Nubifragio in Sardegna

Il disastro in Sardegna fa parte di quei segnali inascoltati che il territorio italiano da anni manda. Quest'anno ricorre anche il cinquantenario del disastro del Vajont avvenuto all'inizio del bum economico quando si credeva che la tecnologia potesse risolvere ogni cosa. Tutto venne sacrificato al dio dell'economia dello sviluppo illimitato, oggi a distanza di cinquant'anni non è ancora cambiato nulla nonostante l'affermarsi della cultura della sostenibilità. Negli anni ottanta  l'ambientalismo denunciava eccessiva cementificazione dei suoli, troppe strade asfaltate, troppo cemento, i letti dei fiumi e dei torrenti che si trasformavano in canali con le sponde in calcestruzzo, da  allora si sperava che fosse aumentata la sensibilità da parte dell'ente pubblico e dello stato sul consumo del suolo ma invano, oggi ancora, secondo le stime del Fai, si calcola una cifra enorme di terreno agricolo e permeabile che si trasforma in terreno impermeabile. Se aggiungiamo che l'abbandono dell'attività agricola ha fatto mancare al territorio le sentinelle che erano i contadini, i quali con cura, attenzione e fatica tenevano ordinati i terreni e la loro irrigazione, abbiamo un quadro sia pure approssimativo della situazione.  In un precedente post ho parlato di quello che è stata la speculazione edilizia, in particolare nella Liguria: Che ancora oggi si faccia dipendere il rilancio dell'economia dalla industria edilizia mi sembra una follia.
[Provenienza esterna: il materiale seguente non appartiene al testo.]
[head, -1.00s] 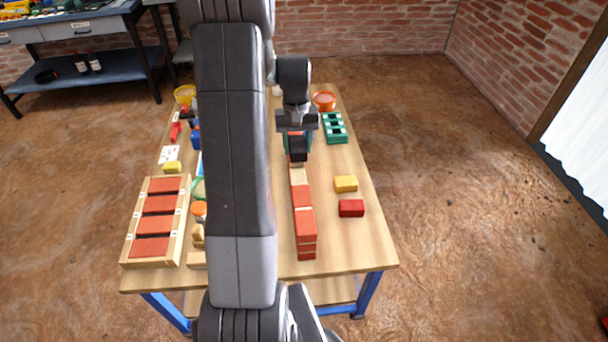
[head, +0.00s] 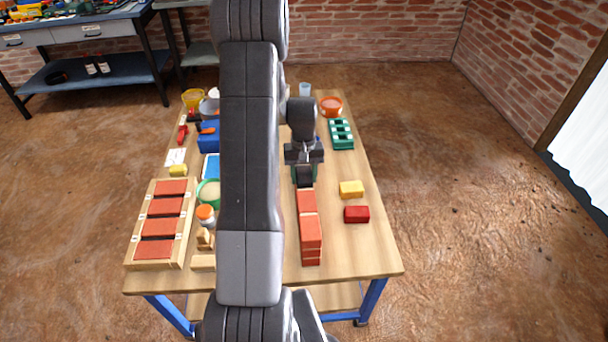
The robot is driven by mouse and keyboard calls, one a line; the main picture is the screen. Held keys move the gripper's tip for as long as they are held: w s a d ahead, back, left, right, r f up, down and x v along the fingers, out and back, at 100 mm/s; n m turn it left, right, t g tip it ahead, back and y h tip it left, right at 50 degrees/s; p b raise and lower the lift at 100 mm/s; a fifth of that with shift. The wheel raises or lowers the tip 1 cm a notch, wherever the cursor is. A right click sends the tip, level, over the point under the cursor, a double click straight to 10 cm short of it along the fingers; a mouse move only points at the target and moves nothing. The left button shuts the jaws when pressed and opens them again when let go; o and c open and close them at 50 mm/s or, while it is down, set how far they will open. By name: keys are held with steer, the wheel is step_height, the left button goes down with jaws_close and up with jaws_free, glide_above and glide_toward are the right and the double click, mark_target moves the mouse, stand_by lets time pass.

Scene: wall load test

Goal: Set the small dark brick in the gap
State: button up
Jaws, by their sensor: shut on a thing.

La scarsa attenzione al paesaggio come valore turistico-culturale potenzialmente, valido anche dal punto di vista economico, fa il resto del quadro. Ecco che allora ritorna il discorso sulla bellezza accennato nei precedenti post, la svalutazione della quale porta a questi disastri  che non si possono liquidare come inevitabili calamità naturali, anche se è evidente l'eccezionalità della situazione meteorologica ma un tempo veniva assorbita dal territorio con danni limitati oggi provoca morti, feriti e sfollati.  

2 commenti:

  1. Mentre accadevano i recenti disastri in Sardegna, alla Cionferenza sul clima in corso a Varsavia le associazioni non ambientaliste e le ONG meditano di abbandonarla a testimonianza dell'inadeguato approccio al problema. E' la solita querelle: i paesi ricchi che in passato hanno fortemente inquinato, e quelli giunti più recentemente allo sviluppo industriale, non riescono a trovare un'intesa, mentre il surriscaldamento globale va affrontato urgentemente.
    D'altro canto - il bicchiere è anche mezzo pieno - sta prendendo piede la pratica dell'"albergo diffuso", specie nei piccoli borghi del Sud, consistente in una forma di accoglienza, assistenza e ristorazione dislocata in case e camere opportunamente ristrutturate e distanti non oltre 200 mt. dal "centro" dell'albergo.
    Con il vantaggio di un recupero urbanistico a tutto pro di una politica territoriale non invasiva e all'un tempo produttiva di ricchezza e socialità.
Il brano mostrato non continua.